Howard Zehr, Ph.D., a renowned figure in human rights scholarship, has been named the winner of the 2015 Ireland Distinguished Visiting Scholar Award. Zehr is Distinguished Professor of Restorative Justice at Eastern Mennonite University, where he also directs the Zehr Institute of Restorative Justice at the Center for Justice & Peacebuilding.
“I am delighted that Dr. Zehr has accepted this year’s Ireland Distinguished Visiting Scholar Award,” said Robert E. Palazzo, Ph.D., dean of the College of Arts and Sciences. “His work in restorative justice is seminal. Over the course of his career he has had an international impact, changing our perception of crime and violations. His work has shifted thinking from the older perception of crime as an act against the state to a more humanistic understanding of crime as a violation of the rights of individuals. His presence on campus will stimulate considerable discussion on the meaning of human rights and the importance of the civil rights movement in expanding our understanding of the concept of justice.”
The free, public lecture will be held at 4 p.m. Thursday, March 19, in UAB’s Alys Stephens Center Sirote Theatre. A reception will follow in the lobby.
Born and raised in the Midwest, Zehr studied at two Mennonite colleges before receiving a degree in European history in 1966 from the all-male, historically black Morehouse College in Atlanta, making him the first white person to graduate from the institution. He completed his Master of Arts degree in European history from the University of Chicago in 1967 and his doctorate in modern European history from Rutgers University in 1974. During and after his doctoral studies, he taught at the historic Talladega College in Alabama until he left in 1978 to begin practical work in the field of justice and victims’ rights. Since then, he has trained individuals working in the areas of restorative justice, judicial reform and victim-offender reconciliation in more than 25 countries and 35 states.
Zehr explained that restorative justice “is a relational view of wrongdoing and justice that focuses on addressing the harms, helping people to take responsibility for the harm they have caused, and seeks to engage those parties who have been impacted or have a stake in this.”
He made a major contribution to the field with the publication of “Changing Lenses: A New Focus for Crime and Justice,” widely seen as one of the first publications to articulate a theory of restorative justice. In it, Zehr explains that, in a justice framework based on punishment, crime is an offense against the state, whereas in a justice framework based on restitution and input from both victims and offenders, crime is viewed as a violation of people and relationships.

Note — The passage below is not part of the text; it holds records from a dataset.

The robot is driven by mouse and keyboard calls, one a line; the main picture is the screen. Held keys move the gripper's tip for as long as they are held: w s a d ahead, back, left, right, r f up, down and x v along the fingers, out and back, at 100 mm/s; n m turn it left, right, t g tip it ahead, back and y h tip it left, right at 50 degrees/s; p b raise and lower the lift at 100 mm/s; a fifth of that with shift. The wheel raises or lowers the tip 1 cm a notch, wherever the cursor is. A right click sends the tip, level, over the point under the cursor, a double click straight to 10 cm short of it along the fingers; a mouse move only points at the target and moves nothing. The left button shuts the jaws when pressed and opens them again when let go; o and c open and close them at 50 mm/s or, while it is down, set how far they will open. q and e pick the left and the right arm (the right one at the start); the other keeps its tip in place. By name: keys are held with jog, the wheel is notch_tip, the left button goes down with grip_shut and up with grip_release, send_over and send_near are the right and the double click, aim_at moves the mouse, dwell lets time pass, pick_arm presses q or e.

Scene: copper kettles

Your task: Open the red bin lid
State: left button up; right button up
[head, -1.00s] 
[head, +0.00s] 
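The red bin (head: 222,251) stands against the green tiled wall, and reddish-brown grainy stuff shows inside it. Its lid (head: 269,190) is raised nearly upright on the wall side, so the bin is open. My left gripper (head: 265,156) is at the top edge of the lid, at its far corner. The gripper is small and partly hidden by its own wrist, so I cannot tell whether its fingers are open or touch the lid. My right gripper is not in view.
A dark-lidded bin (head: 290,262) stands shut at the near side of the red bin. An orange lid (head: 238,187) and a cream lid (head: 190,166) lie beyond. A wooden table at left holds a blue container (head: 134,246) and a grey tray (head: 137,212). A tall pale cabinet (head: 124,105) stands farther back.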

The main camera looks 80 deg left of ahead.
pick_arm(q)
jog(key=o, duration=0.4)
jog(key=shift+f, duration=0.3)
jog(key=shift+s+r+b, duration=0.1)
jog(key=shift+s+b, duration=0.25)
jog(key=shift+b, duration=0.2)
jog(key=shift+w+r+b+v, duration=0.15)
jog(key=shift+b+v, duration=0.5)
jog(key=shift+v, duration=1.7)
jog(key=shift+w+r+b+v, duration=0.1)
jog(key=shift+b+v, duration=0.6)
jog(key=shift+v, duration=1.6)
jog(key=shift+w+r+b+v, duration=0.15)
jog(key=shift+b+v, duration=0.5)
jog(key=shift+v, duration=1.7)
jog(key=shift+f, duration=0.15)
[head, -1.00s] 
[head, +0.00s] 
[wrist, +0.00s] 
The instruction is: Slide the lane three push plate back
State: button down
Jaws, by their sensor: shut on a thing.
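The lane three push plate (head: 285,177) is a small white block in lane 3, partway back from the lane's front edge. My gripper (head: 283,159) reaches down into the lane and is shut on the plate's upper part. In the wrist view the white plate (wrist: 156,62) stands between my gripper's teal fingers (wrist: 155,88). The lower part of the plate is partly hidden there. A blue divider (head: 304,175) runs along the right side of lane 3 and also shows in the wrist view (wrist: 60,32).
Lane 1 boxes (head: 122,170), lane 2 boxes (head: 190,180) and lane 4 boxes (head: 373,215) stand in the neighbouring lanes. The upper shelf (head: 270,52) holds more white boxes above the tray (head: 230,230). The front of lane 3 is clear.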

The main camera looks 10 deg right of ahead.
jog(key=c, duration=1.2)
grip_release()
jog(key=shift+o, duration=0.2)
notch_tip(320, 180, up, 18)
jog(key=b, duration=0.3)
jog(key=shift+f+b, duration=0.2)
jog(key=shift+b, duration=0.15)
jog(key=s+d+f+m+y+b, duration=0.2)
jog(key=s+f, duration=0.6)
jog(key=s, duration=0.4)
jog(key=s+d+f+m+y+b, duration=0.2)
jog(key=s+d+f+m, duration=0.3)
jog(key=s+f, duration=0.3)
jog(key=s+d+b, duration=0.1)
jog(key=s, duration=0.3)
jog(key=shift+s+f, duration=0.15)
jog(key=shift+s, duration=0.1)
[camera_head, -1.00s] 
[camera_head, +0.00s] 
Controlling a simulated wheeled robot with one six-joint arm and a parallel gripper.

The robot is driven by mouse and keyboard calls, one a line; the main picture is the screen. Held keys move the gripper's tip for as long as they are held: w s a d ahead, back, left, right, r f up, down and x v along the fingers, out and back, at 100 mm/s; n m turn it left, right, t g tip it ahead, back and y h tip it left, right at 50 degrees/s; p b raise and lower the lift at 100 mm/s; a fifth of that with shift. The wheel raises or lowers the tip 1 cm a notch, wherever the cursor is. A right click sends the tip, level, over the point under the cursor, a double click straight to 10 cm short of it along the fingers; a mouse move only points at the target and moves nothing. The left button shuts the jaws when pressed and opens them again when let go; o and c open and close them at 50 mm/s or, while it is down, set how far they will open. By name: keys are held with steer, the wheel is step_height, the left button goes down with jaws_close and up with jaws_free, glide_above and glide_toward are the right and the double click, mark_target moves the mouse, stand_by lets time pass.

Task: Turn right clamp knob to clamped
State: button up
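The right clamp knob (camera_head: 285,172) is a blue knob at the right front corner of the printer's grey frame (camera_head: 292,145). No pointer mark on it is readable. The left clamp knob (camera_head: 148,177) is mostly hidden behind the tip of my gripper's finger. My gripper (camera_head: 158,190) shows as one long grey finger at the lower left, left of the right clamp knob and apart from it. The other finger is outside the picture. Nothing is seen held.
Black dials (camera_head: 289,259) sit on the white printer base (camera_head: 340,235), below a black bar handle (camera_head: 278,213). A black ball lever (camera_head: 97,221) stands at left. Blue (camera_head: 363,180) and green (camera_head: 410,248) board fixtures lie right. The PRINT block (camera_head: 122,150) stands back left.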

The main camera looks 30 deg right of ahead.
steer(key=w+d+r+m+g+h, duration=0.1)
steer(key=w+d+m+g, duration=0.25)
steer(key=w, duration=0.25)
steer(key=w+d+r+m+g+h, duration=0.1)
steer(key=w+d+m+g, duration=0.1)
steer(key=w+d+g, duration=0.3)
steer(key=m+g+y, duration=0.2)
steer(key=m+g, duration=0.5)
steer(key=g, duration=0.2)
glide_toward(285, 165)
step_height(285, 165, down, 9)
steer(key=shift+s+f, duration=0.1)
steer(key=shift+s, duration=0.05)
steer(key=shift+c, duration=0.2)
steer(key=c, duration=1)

|Zehr explained that restorative justice “is a relational view of wrongdoing and justice that focuses on addressing the harms, helping people to take responsibility for the harm they have caused, and seeks to engage those parties who have been impacted or have a stake in this.”|
“In the book, I describe restorative justice as ‘an indistinct destination on a necessarily long and circuitous journey,’” Zehr said. “Now, several decades later, I can confidently say that, although it is still a journey with many curves, many detours and wrong turns, the road and its destination are not as indistinct as they once were. I believe that if we embark on this journey with respect and humility, and with an attitude of wonder, restorative justice can lead us toward the kind of world we want our children and grandchildren to inhabit.”
His Ireland lecture is titled “After Selma: The Challenge of Human Rights and Justice.” Zehr explained that “the Selma march and the Voting Rights Act were huge milestones for human rights and justice, but they did not put issues of rights and justice to rest. [I will] explore some of the challenges in defining and enforcing human rights in the 21st century, as well as ways that criminal justice has contributed to injustice.”
Zehr says that, in his work at the Center for Restorative Justice, the lessons of Selma are still very relevant today, regardless of where human rights issues are occurring. “I teach in an international graduate program that brings together practitioners from all over the world to study and live together,” he said. “Many of them come from the front lines of human rights work — contexts where basic human rights are still in contention. They have often found that restorative justice re-orients how they approach human rights issues. They, in turn, have helped me to understand the importance of explicitly addressing human rights issues within restorative approaches.”
In addition to his influential work in restorative justice, Zehr also is an acclaimed photojournalist, a career that began as he documented the stories of the individuals with whom he worked. His photography publications include “A Dry Roof and a Cow – Dreams and Portraits of Our Neighbors,” “Doing Life: Reflections of Men and Women Serving Life Without Parole,” “Transcending – Reflections of Crime Victims, The Little Book of Contemplative Photography,” and “What Will Happen to Me?” about the children of prisoners. In 2013, he published “Pickups: A Love Story,” a collection of photos of pickup trucks and their owners.